Foi repreendido pelo ministro Zavascki, se desculpou à época, mas não tardou a declarar em entrevista que não se arrependia do ato. [2]
Em seguida, em momento próximo ao julgamento acerca da possibilidade de execução da pena condenatória após decisão de segunda instância, o juiz Moro realiza declaração em que ressalta as enormes qualidades da ministra Rosa Weber, que à época era vista como fiel da balança. Se elogios sinceros ou uma espécie de “recado” é difícil saber, mas decerto que o momento das declarações aguça a curiosidade. [3]
Peço desculpas pela fonte utilizada na referência acima, foi com o intuito de ilustrar o “recado”.
Confiante, após sucessivas vitórias nos embates jurídicos em que se embrenha, o juiz Moro decide que um Habeas Corpus proferido por um juiz da Justiça Federal de Brasília referente à extradição de um investigado não deveria ser cumprido, alegando que o magistrado não seria competente para apreciar o caso, e para tanto instou as forças policiais a não cumprirem aquela decisão[4].
No mesmo sentido foi o caso da tornozeleira do José Dirceu, em que novamente foi repreendido por membro hierarquicamente superior[5].
A cereja do bolo, no entanto, ocorreu no recente caso do HC concedido ao ex-presidente Lula por um desembargador plantonista do TRF4. Comunicado da decisão, sabe-se lá por quais vias, o juiz Moro profere, durante suas férias, despacho determinando o não cumprimento da decisão proferida por membro hierarquicamente superior a ele, apontando que aquele seria incompetente para apreciar o Habeas Corpus.
Muito já se escreveu sobre a curiosa “competência universal” da 13ª Vara de Curitiba, que aparentemente escolhe o que vai e o que não vai julgar. No entanto, competência de juiz de férias, que não era a autoridade apontada como coatora no HC, é fato de um ineditismo singular.
O que se pode concluir é que o juiz Moro efetivamente não respeita o Poder Judiciário, usurpa competência do Supremo Tribunal Federal, envia elogios constrangedores a seus membros em data próxima a julgamento de seu interesse pessoal, determina descumprimento de decisões proferidas por colegas ou então nelas inova sem justificativa plausível. Moro apenas confia naqueles que estão com eles alinhados, como, por exemplo, a Turma responsável por julgar os recursos no caso da Lava Jato.
Quanto aos demais, pouco tem interessado se se tratam de decisões proferidas por instâncias superiores ou por por outros órgãos com distintas competências funcionais, o que lhes resta, por parte do juiz de Curitiba, é desconfiança, tanto que sequer suscita o devido conflito de competência. Ora, pois não se sabe quem decidirá este conflito, se é pessoa de confiança ou não.
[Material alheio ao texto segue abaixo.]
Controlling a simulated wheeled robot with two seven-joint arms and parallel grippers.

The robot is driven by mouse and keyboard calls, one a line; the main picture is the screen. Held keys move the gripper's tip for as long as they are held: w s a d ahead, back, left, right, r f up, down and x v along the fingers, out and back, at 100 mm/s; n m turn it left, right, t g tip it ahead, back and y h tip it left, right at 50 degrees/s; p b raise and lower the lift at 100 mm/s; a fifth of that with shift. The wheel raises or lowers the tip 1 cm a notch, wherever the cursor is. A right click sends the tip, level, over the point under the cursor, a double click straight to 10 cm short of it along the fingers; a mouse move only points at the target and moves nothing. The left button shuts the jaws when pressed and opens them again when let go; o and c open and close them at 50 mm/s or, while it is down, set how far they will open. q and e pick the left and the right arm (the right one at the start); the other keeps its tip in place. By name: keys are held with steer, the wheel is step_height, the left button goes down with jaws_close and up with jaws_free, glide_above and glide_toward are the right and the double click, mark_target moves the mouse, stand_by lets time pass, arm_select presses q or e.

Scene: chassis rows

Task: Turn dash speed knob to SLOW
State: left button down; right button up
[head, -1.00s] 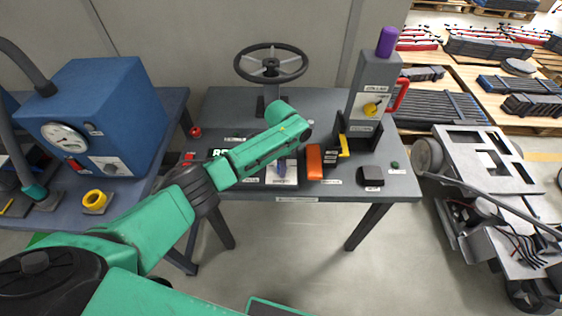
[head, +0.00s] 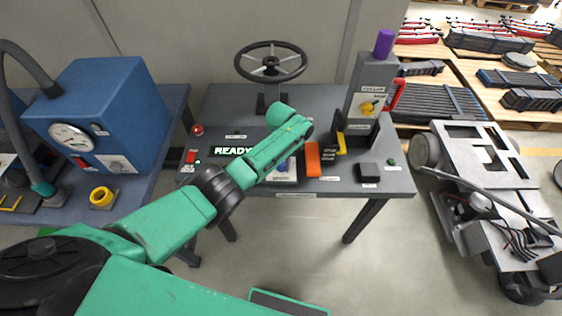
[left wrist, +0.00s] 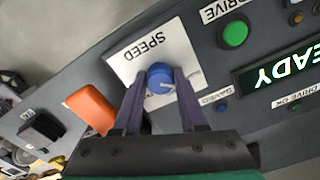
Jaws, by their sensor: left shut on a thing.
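The blue speed knob (left wrist: 160,76) sits on a white plate marked SPEED (left wrist: 188,50) on the dark dash panel. In the left wrist view my left gripper (left wrist: 161,84) has its two dark fingers on either side of the knob, shut on it. A pale pointer line shows on the knob; the SLOW mark cannot be read. In the head view the plate (head: 283,179) is partly covered by my left arm, and only a bit of the knob shows beneath it. My right gripper is not in view.
An orange block (head: 312,160) and a grey tower with a yellow knob (head: 368,107) stand right of the plate. The READY display (head: 222,150) and a green DRIVE button (left wrist: 235,34) are nearby. A steering wheel (head: 271,62) rises behind. A blue box machine (head: 100,110) stands left.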

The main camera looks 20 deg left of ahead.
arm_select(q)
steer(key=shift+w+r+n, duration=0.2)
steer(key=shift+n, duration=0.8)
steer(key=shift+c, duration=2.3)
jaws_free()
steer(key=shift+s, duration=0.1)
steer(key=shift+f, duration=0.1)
Este já é o segundo artigo que trato de questões penais e processuais penais nesta página. Não é nem nunca foi meu tema de estudo na academia tampouco minha área de atuação na prática. Ocorre que o legado ruim que vem sendo criado pela lava jato, em que sequer se consegue mais diferenciar acusadores de magistrados, em que todo um corpo de Estado – três magistrados, promotores e a própria Polícia Federal – se une para impossibilitar que um réu agraciado por um Habeas Corpus deixe o presídio, impõe a todos que se manifestem, ainda que com as limitações a nós imposta.
Muito se diz que o ex-presidente Lula deve ser tratado de forma igual a todos os demais brasileiros pelas instâncias legais. Gostaria muito de saber se há nos registros da história do Poder Judiciário mobilização semelhante à vista no último domingo para impedir que um réu saísse da cadeia.
Umberto Abreu Noce é Advogado, formado pela Pontifícia Universidade Católica de Minas Gerais, e Mestre em Direito Público pelo Programa de Pós-Graduação em Direito da Pontifícia Universidade Católica de Minas Gerais.